What the task asks – Lift out all lines below that contain "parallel".
[Material for this exercise start]
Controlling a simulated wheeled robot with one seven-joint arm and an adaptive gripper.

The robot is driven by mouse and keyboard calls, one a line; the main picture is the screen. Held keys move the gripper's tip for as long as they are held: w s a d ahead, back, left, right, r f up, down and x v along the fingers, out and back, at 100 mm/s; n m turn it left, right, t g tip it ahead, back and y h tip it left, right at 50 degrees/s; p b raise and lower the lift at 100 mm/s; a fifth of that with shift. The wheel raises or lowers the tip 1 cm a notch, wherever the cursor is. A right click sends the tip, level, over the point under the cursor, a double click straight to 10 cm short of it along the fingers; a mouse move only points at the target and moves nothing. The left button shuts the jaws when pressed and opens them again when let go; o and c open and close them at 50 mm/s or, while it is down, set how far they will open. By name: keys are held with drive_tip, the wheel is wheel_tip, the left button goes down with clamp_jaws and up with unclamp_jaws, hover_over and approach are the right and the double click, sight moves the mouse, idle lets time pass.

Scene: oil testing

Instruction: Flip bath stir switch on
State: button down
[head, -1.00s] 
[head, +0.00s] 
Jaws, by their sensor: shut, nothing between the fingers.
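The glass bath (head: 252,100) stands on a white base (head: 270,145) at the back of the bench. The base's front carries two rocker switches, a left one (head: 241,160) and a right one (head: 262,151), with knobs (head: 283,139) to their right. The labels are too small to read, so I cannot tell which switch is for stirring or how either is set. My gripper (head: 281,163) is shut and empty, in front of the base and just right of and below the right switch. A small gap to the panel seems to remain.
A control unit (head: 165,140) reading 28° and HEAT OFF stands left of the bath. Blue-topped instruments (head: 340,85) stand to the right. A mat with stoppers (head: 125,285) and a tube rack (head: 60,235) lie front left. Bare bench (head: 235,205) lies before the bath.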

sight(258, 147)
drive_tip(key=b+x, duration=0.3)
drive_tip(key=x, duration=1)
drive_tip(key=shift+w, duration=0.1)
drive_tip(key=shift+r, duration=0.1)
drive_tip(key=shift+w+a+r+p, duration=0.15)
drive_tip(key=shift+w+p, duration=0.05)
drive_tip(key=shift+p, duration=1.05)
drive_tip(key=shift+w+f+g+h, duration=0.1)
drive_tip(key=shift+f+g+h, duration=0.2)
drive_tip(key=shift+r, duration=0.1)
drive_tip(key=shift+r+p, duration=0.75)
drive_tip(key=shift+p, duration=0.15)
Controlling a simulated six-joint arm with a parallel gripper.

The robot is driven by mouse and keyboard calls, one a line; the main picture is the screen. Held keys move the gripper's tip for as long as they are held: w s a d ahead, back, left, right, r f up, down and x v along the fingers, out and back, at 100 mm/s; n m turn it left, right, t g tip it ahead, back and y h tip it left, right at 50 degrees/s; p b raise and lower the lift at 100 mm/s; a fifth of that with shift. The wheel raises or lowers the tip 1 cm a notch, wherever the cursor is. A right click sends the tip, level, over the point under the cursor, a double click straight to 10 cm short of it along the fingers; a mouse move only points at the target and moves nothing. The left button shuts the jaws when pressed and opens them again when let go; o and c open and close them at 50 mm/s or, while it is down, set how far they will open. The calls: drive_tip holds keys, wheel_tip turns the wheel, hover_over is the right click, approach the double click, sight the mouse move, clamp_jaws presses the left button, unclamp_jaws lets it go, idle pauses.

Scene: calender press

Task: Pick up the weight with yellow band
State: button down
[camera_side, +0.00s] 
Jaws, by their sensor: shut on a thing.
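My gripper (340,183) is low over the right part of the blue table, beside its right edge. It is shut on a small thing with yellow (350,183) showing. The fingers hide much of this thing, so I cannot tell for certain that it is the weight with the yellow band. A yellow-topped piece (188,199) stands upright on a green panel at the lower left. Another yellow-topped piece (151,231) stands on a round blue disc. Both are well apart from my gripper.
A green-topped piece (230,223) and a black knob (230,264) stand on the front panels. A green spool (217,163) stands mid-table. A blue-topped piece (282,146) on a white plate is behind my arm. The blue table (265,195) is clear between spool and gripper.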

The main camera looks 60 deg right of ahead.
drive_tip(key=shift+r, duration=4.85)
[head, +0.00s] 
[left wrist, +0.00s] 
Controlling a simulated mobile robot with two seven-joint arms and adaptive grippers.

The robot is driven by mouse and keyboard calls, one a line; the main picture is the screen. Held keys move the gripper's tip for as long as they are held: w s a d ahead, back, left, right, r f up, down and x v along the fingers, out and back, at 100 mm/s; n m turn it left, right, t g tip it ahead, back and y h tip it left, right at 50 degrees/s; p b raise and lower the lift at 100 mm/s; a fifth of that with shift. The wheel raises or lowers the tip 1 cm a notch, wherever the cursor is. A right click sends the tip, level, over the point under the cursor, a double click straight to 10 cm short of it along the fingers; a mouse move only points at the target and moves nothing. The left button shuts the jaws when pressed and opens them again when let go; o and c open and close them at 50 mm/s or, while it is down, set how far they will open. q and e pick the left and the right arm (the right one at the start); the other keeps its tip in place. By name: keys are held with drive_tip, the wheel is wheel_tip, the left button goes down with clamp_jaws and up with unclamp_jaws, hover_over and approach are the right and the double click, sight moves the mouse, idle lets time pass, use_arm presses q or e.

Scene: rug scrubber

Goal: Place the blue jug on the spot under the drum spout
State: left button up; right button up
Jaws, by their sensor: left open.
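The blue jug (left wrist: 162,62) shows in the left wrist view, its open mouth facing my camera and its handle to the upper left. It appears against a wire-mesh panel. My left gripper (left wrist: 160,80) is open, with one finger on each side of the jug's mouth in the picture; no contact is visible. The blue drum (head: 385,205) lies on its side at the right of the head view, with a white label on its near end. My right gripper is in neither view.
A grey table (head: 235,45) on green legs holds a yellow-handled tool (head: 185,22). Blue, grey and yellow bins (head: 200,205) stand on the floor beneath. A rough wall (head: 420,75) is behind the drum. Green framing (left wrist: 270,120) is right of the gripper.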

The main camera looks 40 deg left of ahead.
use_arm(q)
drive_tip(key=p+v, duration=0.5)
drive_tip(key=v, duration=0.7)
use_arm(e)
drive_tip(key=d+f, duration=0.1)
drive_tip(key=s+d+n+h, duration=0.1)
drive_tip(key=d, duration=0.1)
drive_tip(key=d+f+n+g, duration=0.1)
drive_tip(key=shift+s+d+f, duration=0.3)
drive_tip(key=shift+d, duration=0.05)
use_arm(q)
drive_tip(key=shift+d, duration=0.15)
[Material for this exercise end]
[Material for this exercise start]
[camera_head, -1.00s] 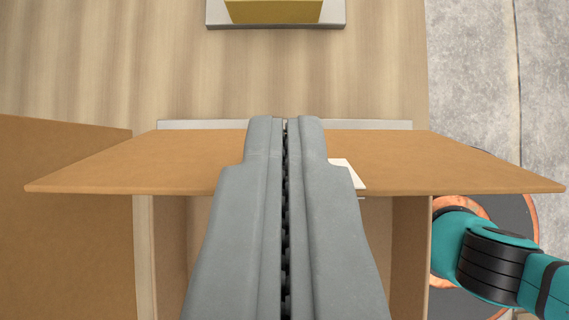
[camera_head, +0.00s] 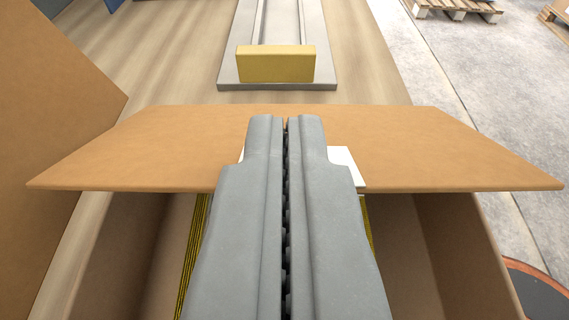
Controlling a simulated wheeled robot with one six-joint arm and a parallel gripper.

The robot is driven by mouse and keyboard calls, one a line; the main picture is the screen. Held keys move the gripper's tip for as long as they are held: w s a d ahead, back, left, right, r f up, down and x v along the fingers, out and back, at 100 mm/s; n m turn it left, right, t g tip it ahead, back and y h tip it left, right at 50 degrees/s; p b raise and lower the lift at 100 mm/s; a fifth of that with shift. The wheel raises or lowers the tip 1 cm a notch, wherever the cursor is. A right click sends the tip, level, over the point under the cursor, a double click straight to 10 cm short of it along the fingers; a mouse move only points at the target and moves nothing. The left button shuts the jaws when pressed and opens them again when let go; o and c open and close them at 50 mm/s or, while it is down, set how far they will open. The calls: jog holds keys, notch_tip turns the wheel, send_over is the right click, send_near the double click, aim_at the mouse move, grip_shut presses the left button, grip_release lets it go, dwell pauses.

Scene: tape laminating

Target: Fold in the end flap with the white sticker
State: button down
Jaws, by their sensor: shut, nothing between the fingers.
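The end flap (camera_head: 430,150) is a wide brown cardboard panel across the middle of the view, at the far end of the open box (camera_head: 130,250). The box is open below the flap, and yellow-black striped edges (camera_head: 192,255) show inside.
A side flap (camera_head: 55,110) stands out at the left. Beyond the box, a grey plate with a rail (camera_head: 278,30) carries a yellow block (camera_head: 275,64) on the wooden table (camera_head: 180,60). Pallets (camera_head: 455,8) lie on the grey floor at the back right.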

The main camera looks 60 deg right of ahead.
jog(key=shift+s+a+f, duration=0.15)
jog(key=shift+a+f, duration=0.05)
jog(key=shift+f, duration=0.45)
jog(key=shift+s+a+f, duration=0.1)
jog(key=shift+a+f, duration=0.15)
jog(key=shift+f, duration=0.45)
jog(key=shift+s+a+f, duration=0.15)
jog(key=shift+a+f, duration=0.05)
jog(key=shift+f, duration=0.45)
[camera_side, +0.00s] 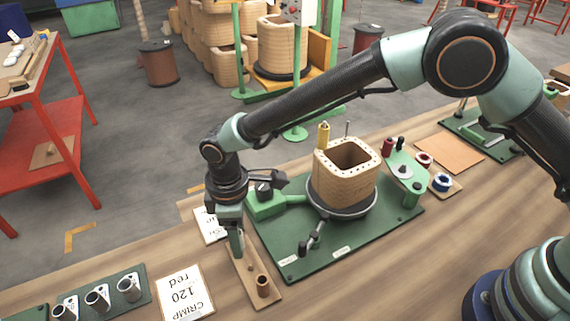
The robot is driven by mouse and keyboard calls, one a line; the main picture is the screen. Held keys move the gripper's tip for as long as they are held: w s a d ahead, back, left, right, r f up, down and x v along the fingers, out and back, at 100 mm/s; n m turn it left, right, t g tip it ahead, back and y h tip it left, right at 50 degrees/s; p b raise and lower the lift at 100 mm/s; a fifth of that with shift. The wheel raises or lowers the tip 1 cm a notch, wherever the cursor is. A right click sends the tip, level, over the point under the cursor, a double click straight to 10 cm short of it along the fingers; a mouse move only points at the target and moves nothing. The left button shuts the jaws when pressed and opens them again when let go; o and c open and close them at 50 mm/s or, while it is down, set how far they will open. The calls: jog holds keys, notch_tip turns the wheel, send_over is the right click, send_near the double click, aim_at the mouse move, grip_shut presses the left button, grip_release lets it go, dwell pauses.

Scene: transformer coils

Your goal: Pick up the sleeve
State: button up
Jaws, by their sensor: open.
[Material for this exercise end]
Result for this task –
Controlling a simulated six-joint arm with a parallel gripper.
Controlling a simulated wheeled robot with one six-joint arm and a parallel gripper.

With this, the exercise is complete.